Meg Shelton of Shelton Herb Farm generously donated many of the plants that have done well this summer. Below are a variety of peppers including bell and a sweet white variety.

This is one of my favorite new peppers, it is called the Numex Twilight variety and as you can see it makes peppers that turn different colors from light purple to fiery red. They can be eaten anytime after they turn purple, but they are so beautiful I have been leaving them on until they turn red. They are super spicy though, so be careful!
Our milkweed plants are still thriving, although instead of attracting butterfly and moth larva, all we have been seeing are many aphids. I figure they are food for something also and I have not done much to eradicate them, I hope it will attract lizards (which we have seen a couple) and ladybugs (also a few). The plants are very resilient and even after letting go of one batch of seeds, new shoots have started coming up at the bottom and I think we will get a second blooming. 

One of my favorite plants, the Vitex agnus-castes is doing incrediably well.

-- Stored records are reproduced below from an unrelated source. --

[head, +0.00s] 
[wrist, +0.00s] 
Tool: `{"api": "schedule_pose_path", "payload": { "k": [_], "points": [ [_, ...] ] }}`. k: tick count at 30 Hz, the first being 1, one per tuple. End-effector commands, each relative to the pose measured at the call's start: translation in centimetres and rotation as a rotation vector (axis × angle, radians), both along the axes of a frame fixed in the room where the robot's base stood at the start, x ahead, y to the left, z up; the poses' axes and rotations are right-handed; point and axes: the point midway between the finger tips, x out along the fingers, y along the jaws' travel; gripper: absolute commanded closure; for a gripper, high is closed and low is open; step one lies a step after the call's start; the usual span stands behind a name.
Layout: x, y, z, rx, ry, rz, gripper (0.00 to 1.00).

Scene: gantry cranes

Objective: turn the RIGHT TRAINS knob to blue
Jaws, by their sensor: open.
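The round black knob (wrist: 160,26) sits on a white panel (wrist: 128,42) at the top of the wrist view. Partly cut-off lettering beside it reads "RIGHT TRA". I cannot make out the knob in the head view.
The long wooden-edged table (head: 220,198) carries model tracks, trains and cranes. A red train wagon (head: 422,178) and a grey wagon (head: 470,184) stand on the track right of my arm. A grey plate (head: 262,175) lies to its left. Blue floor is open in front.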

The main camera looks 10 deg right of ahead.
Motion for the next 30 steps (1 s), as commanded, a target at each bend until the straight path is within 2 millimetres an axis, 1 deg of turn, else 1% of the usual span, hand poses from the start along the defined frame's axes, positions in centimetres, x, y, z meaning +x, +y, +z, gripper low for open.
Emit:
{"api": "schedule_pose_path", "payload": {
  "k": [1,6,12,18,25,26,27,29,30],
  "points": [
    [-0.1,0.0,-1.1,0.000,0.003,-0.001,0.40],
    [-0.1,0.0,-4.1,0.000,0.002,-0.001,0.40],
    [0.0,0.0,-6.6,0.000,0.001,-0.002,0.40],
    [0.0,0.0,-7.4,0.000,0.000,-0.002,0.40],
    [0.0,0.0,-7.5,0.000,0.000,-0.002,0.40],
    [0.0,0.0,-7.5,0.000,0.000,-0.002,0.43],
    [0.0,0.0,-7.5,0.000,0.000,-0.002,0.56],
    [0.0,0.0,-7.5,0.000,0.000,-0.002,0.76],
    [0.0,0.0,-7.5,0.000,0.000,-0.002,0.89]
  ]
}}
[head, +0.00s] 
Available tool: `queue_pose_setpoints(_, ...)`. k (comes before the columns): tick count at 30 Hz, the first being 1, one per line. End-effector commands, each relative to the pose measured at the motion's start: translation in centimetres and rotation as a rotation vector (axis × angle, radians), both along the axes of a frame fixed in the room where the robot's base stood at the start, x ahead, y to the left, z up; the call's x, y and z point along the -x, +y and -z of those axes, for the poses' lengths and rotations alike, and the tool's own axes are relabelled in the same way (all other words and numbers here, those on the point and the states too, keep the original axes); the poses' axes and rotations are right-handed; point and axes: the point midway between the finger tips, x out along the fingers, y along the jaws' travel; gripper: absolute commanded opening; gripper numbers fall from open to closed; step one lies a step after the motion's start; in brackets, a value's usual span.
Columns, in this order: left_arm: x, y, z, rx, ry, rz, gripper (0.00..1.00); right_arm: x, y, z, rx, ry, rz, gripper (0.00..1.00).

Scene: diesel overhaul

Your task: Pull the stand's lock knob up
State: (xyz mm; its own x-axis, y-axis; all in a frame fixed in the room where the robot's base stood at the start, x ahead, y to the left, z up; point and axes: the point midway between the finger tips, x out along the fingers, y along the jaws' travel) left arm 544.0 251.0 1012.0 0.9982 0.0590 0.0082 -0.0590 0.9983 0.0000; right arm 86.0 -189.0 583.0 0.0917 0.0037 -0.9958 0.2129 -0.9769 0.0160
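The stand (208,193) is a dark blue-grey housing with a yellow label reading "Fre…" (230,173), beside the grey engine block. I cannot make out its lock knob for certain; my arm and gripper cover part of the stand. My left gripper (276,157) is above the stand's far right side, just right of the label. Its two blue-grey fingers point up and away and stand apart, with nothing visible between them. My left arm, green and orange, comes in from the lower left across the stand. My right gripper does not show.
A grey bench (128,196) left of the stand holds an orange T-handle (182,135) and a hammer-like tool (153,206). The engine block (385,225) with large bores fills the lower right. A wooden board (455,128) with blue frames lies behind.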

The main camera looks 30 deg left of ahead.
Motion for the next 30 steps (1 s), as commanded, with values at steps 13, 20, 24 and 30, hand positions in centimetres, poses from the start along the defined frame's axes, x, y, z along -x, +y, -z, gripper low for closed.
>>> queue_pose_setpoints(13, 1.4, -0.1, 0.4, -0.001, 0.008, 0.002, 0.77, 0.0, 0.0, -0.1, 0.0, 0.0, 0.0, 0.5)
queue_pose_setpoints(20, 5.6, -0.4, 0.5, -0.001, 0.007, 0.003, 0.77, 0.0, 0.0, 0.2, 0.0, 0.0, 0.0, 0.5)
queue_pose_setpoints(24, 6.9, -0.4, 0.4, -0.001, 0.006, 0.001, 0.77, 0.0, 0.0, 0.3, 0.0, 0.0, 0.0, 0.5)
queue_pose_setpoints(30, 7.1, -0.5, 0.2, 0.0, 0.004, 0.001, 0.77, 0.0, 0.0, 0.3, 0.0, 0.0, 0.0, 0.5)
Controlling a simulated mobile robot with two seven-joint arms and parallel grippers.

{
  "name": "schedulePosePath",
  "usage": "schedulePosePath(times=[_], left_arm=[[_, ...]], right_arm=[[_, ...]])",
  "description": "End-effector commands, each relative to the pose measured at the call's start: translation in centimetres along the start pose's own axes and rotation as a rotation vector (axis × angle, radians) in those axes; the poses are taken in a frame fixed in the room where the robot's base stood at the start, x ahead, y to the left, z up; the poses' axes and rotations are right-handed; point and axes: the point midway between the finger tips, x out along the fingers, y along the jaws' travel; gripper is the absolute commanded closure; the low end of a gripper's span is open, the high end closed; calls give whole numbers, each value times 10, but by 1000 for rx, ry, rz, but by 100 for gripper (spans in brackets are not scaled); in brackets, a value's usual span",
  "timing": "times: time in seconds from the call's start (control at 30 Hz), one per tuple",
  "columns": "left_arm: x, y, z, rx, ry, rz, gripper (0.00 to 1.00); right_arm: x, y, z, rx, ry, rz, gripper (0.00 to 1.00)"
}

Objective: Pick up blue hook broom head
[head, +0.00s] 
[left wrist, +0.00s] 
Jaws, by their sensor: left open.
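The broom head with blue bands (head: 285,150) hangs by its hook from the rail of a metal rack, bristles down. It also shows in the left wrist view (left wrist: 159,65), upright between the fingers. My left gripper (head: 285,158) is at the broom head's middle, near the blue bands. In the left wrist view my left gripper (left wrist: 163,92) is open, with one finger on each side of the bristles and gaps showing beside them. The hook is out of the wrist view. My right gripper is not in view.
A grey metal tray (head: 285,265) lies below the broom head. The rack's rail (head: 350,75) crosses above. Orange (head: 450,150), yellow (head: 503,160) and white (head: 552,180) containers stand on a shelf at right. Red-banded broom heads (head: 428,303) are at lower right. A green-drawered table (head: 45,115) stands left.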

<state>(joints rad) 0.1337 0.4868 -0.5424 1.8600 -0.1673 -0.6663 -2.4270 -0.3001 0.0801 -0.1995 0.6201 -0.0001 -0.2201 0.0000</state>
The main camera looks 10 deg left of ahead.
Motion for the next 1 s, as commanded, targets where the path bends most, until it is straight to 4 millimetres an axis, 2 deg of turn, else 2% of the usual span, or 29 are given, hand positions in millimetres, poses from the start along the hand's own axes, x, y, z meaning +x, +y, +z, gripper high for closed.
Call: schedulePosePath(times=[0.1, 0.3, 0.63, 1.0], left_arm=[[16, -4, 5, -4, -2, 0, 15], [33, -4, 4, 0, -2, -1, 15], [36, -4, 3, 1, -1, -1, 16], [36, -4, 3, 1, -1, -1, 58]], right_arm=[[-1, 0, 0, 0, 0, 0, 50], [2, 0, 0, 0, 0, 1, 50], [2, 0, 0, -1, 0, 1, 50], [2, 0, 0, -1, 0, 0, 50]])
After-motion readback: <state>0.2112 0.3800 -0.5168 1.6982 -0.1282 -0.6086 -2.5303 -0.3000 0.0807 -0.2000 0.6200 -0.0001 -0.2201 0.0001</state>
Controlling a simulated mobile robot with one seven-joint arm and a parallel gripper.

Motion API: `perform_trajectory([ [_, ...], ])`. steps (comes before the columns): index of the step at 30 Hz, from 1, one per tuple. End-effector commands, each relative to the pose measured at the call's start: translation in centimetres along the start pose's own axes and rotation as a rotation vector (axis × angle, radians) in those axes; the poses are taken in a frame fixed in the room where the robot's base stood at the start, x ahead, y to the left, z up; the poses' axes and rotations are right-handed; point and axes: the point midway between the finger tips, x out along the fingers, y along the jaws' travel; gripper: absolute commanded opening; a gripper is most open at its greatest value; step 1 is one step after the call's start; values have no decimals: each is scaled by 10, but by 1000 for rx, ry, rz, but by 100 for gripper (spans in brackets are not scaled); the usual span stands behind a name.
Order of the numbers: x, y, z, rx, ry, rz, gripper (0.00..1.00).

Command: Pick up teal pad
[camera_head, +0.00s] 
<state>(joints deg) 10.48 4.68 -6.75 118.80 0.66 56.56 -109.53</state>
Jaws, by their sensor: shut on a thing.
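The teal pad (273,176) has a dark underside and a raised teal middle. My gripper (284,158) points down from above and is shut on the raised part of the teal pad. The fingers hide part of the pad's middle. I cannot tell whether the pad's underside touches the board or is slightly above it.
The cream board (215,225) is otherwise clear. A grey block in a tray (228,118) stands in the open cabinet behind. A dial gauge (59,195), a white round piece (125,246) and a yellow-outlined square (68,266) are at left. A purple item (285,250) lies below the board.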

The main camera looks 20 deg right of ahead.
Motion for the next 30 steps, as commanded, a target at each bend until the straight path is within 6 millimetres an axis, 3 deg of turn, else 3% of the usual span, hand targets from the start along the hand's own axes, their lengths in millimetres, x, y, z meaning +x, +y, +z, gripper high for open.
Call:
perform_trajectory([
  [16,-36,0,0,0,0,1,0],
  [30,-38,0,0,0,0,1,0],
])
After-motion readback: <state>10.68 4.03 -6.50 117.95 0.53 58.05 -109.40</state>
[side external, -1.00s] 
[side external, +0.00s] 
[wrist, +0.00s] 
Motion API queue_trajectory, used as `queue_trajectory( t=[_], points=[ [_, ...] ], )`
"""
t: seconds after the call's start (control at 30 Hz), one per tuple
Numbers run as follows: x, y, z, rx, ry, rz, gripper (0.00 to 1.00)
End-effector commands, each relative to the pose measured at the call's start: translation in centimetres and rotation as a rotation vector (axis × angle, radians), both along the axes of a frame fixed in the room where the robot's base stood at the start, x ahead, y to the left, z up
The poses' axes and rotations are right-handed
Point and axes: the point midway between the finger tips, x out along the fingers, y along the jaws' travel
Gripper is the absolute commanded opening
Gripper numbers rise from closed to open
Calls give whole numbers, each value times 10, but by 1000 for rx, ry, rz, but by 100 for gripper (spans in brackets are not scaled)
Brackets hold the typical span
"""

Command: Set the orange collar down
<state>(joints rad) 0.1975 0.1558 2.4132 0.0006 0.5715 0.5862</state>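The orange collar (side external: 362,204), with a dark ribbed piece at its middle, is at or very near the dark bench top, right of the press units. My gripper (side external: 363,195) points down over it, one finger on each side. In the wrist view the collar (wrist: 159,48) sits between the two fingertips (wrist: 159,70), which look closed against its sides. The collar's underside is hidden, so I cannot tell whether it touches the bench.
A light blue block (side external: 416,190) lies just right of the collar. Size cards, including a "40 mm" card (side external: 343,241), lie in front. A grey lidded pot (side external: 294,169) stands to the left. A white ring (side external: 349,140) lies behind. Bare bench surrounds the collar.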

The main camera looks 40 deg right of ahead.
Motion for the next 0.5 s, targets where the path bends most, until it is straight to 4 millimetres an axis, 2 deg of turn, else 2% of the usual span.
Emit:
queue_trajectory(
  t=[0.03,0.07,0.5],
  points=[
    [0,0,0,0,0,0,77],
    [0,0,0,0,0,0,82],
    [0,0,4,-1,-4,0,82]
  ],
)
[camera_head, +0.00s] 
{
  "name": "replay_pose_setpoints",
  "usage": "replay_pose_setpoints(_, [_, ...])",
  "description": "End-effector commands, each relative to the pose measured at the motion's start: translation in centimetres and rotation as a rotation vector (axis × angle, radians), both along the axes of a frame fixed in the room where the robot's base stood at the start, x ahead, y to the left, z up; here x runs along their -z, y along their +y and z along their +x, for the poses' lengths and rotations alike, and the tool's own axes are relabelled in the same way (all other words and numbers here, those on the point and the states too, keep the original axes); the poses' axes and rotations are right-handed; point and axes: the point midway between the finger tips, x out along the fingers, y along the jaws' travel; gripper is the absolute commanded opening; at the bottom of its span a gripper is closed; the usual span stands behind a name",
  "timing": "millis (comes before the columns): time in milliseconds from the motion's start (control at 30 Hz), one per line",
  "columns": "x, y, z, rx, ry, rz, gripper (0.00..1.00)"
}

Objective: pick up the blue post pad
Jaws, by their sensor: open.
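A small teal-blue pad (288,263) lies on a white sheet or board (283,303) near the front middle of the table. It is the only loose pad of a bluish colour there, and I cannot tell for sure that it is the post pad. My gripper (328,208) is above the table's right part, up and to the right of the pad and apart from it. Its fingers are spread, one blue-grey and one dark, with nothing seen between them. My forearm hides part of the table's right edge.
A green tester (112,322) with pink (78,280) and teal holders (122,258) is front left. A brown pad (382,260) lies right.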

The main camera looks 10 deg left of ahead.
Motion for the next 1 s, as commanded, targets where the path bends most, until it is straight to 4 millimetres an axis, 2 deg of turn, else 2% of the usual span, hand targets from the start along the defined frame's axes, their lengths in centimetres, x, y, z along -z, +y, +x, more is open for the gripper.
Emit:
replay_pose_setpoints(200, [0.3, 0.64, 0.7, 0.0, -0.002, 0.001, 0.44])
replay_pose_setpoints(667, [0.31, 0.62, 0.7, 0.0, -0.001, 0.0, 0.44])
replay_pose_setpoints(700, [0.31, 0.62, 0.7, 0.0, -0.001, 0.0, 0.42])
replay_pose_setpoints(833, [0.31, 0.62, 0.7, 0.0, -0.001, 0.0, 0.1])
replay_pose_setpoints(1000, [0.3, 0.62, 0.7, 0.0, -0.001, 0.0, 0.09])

This native of the Mediterranean loves our sandy soil and the hot summer. It has more than doubled in size this season and continues to flower and bear fruit. The only plant that I have seen more bees and butterflies on than this gem has been the catnip. She has been providing great shade for the plants recently planted around her base.

Below are three of the plants who live under the Vitex shrub. 

The St. Johnswort  on topwas planted in the shade of the Vitex shrub. The one below and to the left was planted in a more exposed location. Notice the greener color and stronger looking St. J's in the top photo. The one growing more exposed is browner, smaller and not thriving as much. 

You can see from these pictures that the Stinging Nettle (on the left) and the Motherwort (on the right) are both becoming well established in the garden. If you look closely in the bottom of the picture of the nettle, you can see the baby plants that have come up (run) from the main plant. That is an excellent sign that the plant is established and will continue to spread and flourish. The Motherwort will do the same in the future.

Our watermelons have so far been our best summer vegetable. Here is the biggest one that was unfortunately harvested too soon. But you can see from the size of the patch that we have several more watermelons on the way. I think we have a total of 5 as of this post. Not super, but way more than the 0 we had last year!

Finally, but not least, this is our new Fig Tree! I am very excited about this addition to the garden. Meg thinks it is a cross between the brown turkey variety and the celeste variety. The fig is doing really well and has new growth! We will have to wait a few years for it to start producing, but this is definitely a start!